If you want to manipulate the text in memory, then you should use a wordfinder to extract the text.

  1. Open the PDF document and load it into an HIG_PDF_DOC:
    C
    Copy Code
    LPSTR fileIn = "input.pdf";
    HMIGEAR document = 0;
    HIG_PDF_DOC hDoc = 0;
    IG_mpi_create(&document, 0);
    IG_mpi_file_open(fileIn, document, IG_FORMAT_PDF, IG_MP_OPENMODE_READONLY);
    IG_mpi_info_get(document, IG_MP_DOCUMENT, &hDoc, sizeof(hDoc));
    
    C++
    Copy Code
    std::string fileIn = "input.pdf";
    HMIGEAR document = 0;
    IG_mpi_create(&document, 0);
    IG_mpi_file_open((LPSTR)fileIn.c_str(), document, IG_FORMAT_PDF, IG_MP_OPENMODE_READONLY);
    HIG_PDF_DOC hDoc = 0;
    IG_mpi_info_get(document, IG_MP_DOCUMENT, &hDoc, sizeof(hDoc));
    
  2. Create a wordfinder for that PDF:
    C
    Copy Code
    // Specifies the type of character at each position.
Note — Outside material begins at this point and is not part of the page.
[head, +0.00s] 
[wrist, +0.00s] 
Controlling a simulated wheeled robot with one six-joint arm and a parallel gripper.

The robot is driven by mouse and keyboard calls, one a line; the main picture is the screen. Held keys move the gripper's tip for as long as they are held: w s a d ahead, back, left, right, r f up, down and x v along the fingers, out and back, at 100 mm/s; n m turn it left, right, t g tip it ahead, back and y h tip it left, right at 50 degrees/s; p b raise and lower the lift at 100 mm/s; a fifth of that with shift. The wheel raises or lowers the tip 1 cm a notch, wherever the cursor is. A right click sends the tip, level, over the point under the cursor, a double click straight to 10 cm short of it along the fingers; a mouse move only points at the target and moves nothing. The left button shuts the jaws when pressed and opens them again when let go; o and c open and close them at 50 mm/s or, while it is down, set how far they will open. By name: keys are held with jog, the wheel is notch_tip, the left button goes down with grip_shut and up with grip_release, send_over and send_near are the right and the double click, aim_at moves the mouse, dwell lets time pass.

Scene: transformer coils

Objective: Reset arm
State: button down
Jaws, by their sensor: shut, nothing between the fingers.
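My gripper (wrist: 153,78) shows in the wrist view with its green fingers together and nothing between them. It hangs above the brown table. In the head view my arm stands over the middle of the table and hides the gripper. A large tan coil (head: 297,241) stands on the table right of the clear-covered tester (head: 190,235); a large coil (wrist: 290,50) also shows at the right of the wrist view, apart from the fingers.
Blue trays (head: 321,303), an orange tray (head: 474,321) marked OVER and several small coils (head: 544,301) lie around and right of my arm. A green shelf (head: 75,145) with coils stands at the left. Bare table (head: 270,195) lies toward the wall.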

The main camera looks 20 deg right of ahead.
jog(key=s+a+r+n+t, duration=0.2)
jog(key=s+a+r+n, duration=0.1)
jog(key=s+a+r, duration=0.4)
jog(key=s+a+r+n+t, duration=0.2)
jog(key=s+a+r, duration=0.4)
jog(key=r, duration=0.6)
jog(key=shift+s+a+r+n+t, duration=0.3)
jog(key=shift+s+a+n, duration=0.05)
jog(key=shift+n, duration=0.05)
If set to NULL the default encoding is
    // used.
    WORD encodingInfo = NULL;
    // Glyph names to use in conjunction with encodingInfo. If set to NULL the default encoding
    // vector is used.
    char* encodingVector = NULL;
    // The ligerature table to be used in conjunction with the encodingVector and encodingInfo.
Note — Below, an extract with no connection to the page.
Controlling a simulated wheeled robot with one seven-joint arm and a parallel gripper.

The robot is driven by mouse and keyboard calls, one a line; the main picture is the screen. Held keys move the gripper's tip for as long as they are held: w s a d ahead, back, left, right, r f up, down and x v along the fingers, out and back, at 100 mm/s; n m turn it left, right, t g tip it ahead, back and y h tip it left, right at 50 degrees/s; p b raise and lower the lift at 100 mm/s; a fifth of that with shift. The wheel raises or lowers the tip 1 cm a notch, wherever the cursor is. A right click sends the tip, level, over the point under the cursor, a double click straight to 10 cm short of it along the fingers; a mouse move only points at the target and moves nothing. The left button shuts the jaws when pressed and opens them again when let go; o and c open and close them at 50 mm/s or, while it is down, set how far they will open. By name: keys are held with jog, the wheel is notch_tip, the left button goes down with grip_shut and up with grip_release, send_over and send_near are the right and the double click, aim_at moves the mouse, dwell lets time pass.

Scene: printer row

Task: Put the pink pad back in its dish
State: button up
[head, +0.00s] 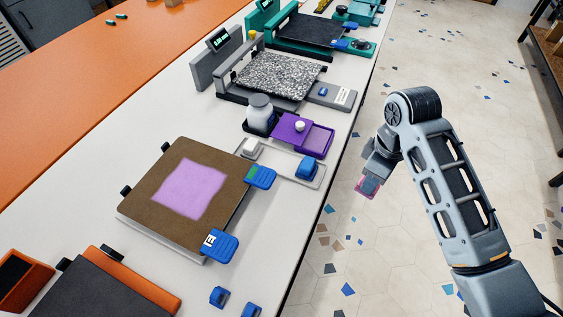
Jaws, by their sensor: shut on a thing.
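My gripper (369,184) is shut on the pink pad (364,191), whose lower part shows beneath the fingers. The rest of the pad is hidden by the fingers. The gripper hangs to the right of the table's edge, with floor behind it in the picture. A purple dish (320,141) lies on the table, up and to the left of the gripper and apart from it. A purple piece with a white knob (300,126) covers its left part. I cannot tell for sure that this is the pad's dish.
A brown board with a lilac patch (189,188) and blue clips lies on the white table (95,185). A pale tray (284,168) holds a blue block and a white block. A grey bottle (260,113) stands by the purple dish. Printers (276,75) line the back.

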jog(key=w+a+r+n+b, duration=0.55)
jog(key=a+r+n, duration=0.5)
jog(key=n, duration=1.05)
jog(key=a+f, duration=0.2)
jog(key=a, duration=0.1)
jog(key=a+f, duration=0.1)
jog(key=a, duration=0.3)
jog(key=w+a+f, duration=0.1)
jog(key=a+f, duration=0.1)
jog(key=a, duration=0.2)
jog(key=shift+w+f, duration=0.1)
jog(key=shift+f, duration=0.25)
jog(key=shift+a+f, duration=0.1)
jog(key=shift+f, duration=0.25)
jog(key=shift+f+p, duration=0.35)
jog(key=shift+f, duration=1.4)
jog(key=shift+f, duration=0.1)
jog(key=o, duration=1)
    // If set to NULL the default ligerature table is used.
    char* ligeratureTable = NULL;
    // IG_PDF_WF_LATEST_VERSION is the best option unless you are using an older version
    // of Acrobat.
    SHORT algorithmVersion = IG_PDF_WF_LATEST_VERSION;
    // Determines the sort order.
    WORD flags = IG_PDF_XY_SORT;
    // Pointer to user-supplied data to pass to the newly created word finder. Set to NULL.
    LPVOID clientData = NULL;
    HIG_PDF_WORDFINDER wordFinder;
    IG_PDF_doc_create_wordfinder(hDoc, encodingInfo, encodingVector, ligeratureTable,
           algorithmVersion, flags, clientData, &wordFinder);
    
    C++
    Copy Code
    // Specifies the type of character at each position. If set to NULL the default encoding is
    // used.
    WORD encodingInfo = NULL;
    // Glyph names to use in conjunction with encodingInfo. If set to NULL the default encoding
    // vector is used.
    char* encodingVector = NULL;
    // The ligerature table to be used in conjunction with the encodingVector and encodingInfo.
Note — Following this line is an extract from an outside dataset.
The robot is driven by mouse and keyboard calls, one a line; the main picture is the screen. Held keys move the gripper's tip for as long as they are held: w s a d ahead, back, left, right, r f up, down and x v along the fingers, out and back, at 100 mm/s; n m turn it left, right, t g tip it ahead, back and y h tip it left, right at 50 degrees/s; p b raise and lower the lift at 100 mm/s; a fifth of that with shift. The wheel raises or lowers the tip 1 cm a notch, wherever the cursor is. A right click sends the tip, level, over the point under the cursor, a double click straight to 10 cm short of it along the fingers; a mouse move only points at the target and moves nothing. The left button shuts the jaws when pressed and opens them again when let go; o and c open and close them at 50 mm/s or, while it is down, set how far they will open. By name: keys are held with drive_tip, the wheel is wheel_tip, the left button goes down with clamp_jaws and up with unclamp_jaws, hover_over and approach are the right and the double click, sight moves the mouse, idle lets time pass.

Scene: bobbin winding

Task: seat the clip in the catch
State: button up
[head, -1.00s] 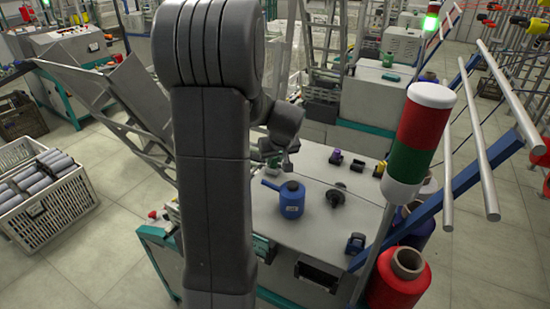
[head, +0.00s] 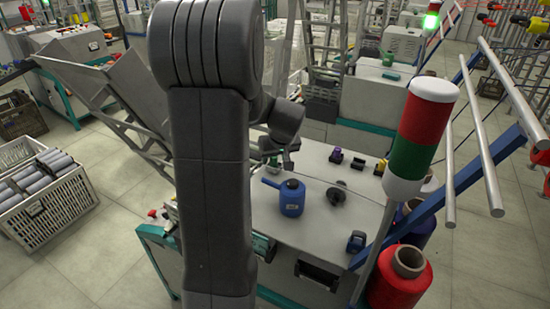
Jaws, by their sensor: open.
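My gripper (head: 277,163) hangs at the back left of the pale machine top (head: 305,236), partly behind my arm. It is open, and its fingers are small in the picture. I see nothing held in it. Several small dark parts lie on the top, and I cannot tell which is the clip or the catch. A dark blue-black part (head: 356,242) is near the front right edge. A black part (head: 337,195) lies in the middle. A purple-black part (head: 336,156), a black part (head: 357,164) and a yellow-black part (head: 380,167) are along the back.
A blue can with a spout (head: 291,198) stands on the top, in front of my gripper. A red, white and green signal column (head: 424,135) rises at the right, near slanted rails (head: 484,155) and a red cone of yarn (head: 399,278). The front middle of the top is clear.

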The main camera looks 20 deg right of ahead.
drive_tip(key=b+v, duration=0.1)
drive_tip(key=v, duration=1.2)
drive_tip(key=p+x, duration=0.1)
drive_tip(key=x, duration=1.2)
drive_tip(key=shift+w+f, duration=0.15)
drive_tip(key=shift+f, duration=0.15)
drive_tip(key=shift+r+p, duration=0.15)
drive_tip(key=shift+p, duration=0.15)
    // If set to NULL the default ligerature table is used.
    char* ligeratureTable = NULL;
    // IG_PDF_WF_LATEST_VERSION is the best option unless you are using an older version
    // of Acrobat.
    SHORT algorithmVersion = IG_PDF_WF_LATEST_VERSION;
    // Determines the sort order.
    WORD flags = IG_PDF_XY_SORT;
    // Pointer to user-supplied data to pass to the newly created word finder. Set to NULL.
    LPVOID clientData = NULL;
    HIG_PDF_WORDFINDER wordFinder;
    IG_PDF_doc_create_wordfinder(hDoc, encodingInfo, encodingVector, ligeratureTable,
           algorithmVersion, flags, clientData, &wordFinder);
    
  3. Get the number of words on the page so that we can iterate through them:
    C
    Copy Code
    LONG wordCount;
    LONG pageNumber = 0;
    errCount = IG_PDF_wordfinder_acquire_wordlist(wordFinder, pageNumber, &wordCount);
    
    C++
    Copy Code
    LONG wordCount;
    LONG pageNumber = 0;
    errCount = IG_PDF_wordfinder_acquire_wordlist(wordFinder, pageNumber, &wordCount);
    
  4. Then we iterate through each word:
    C
    Copy Code
    HIG_PDF_WORD word;
    WORD length;
    char* buffer;
    int i;
    for (i = 0; i < 10; i++)
    {
        IG_PDF_wordfinder_get_word(wordFinder, IG_PDF_XY_SORT, i, &word);
    
        IG_PDF_word_get_length(word, &length);
    
        IG_PDF_word_get_string(word, &buffer, length);
    
        // Here you can do what you want with each word.
    
        // Clean up each word.
        IG_PDF_word_delete(word);
    }
    
    C++
    Copy Code
    for (int i = 0; i < wordCount; i++)
    {
        HIG_PDF_WORD word;
        IG_PDF_wordfinder_get_word(wordFinder, IG_PDF_XY_SORT, i, &word);
    
        WORD length;
        IG_PDF_word_get_length(word, &length);
    
        LPCHAR wordText;
    
        vector<char> buffer(length + 2, 0);
        IG_PDF_word_get_string(word, &buffer[0], length);
    
        // Here you can do what you want with each word.
    
        // Clean up each word.
        IG_PDF_word_delete(word);
    }
    

To learn more about these word objects, you may want to use these two methods:

If you would prefer to access the text through each PDE element, you can do that as well. Refer to the AddNewPageWithImage sample for a demonstration of manipulating PDE elements. For each HIG_PDE_TEXT you can use a variety of methods, such as IG_PDE_text_get_text_unicode.